The Luggage

From Discworld & Terry Pratchett Wiki
(Redirected from Luggage)
Jump to navigation Jump to search
The Luggage
© Discworld Emporium
Name The Luggage
Occupation Carrying stuff around, Protecting its owner.
Physical appearance A large brass bound wooden chest with hundreds of little pink legs. Is sometimes shown to have Sycamore white teeth and a long mahogany red tongue.
Residence Wherever its current owner lives
Relatives Owned by Rincewind.
Children Several smaller trunks.
Marital Status
Books All books in the Rincewind Series.
Cameos Unseen Academicals

The Luggage is a trunk with legs. It is made of sapient pearwood, and is immensely faithful. Its first owner was a tourist called Twoflower, who at the end of The Light Fantastic, gave the Luggage over to Rincewind as a parting gift. It appears to hold many dimensions, and has often swallowed people that have tried to hurt its owner. It always has a pair of fresh underwear ready smelling slightly of lavender. It has also been used as a mode of transportation by Cohen the Barbarian in The Light Fantastic, and it will even cross dimensions to be with its owner, as it does in Eric.

There is some inconsistency in the books regarding the origins of The Luggage. In The Light Fantastic it is established that it came from a Wandering Shop, meaning it could've originated from any place (or past time) on the Disc or even possibly from another world. In Interesting Times however, we learn that many other (albeit smaller) Luggages live on the Counterweight Continent, allowing it to start a family there.

In order to eat the enemies of its owner, the Luggage will usually lure them with a trap, such as raising its lid invitingly to reveal piles of gleaming gold. The last sight many unlucky men see at the mercy of the Luggage are large, tombstone-like teeth and a huge red tongue. However, if left behind somewhere and forced to catch up with its owner, the Luggage often just tears through a place leaving a wake of destruction and completely swallowing everything in its path. A person can survive inside the Luggage, however, as mentioned above.

The Luggage is often seen as a malevolent entity and has made a definite impression on the faculty of Unseen University. Twoflower originally bought the Luggage in one of those shops, but, while in the Agatean Empire the Luggage met others of its kind and has now mated and reproduced in Interesting Times. Its unceasing loyalty to its master can also be seen as a good trait, and it has often helped its owners out of many different situations- usually by stomping, jumping up and down on, or swallowing whatever is threatening its master.

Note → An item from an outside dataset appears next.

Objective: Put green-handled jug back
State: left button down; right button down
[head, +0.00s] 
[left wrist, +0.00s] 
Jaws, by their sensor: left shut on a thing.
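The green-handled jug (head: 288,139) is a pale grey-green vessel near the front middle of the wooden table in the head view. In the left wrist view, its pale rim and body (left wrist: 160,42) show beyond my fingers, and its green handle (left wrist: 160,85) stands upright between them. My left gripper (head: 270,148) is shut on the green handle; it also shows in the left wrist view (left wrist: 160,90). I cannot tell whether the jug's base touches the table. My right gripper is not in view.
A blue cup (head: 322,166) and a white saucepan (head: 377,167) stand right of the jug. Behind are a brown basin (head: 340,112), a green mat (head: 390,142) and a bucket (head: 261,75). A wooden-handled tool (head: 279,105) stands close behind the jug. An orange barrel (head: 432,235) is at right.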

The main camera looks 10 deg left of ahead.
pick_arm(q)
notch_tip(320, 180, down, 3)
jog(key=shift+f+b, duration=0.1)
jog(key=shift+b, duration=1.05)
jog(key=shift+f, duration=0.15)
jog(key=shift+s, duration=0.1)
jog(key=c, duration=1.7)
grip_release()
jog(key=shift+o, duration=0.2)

The Luggage was briefly worshipped by the Tezuman Empire as a god in Eric when the Luggage crushes their former god on the top of a pyramid. They rationally decided that if something can crush their god that easily, it would probably be wise to start worshipping it instead. However, when the Luggage never returned, despite all the worshipping they did, the Tezumans killed their priests and switched to enlightened atheism instead.

The Luggage even once swallowed the Octavo (at the end of The Light Fantastic), but we later learn (in Sourcery) that it "sulked for three days" and later spat it out.

It makes a brief appearance in Unseen Academicals as a prospective member of the Unseen University football team, though it is ultimately disqualified from joining.

Cohen the Barbarian once attacked the Luggage in The Light Fantastic because he was "scared of it." However, this is not quite is surprising when one considers the psychology of the individual: Cohen's normal state of mind is to attack anything that moves. Something that scares him would be a prime target, as attacking it would eventually end up with either he, it, or both of them being dead, removing the source of fear regardless of the outcome. More importantly, seeing piles of gold is undoubtedly a lure for Cohen.


Pratchett has stated on several occasions that the Luggage was created from the time he watched a woman's suitcase wobbling across the tiles of an airport. He has also stated however that the airport story and several others were fabricated for the benefit of interviewers and quite frankly he can't remember the precise origin of the Luggage. He had earlier used a similar idea when designing role-playing games for friends, a walking trunk which could carry all the players' possessions and would follow any instructions given to it but only the instructions given to it (rather like a golem), which inevitably led it to absentmindedly walking off the edge of a cliff as soon as the quest party got distracted. (Source: The Pratchett Portfolio: A Compendium of Discworld Characters).

Technically, the Luggage acts as a classic Bag of Holding but with the added bonus that items of laundry stuffed in will also come out cleaned, pressed and smelling faintly of lavender.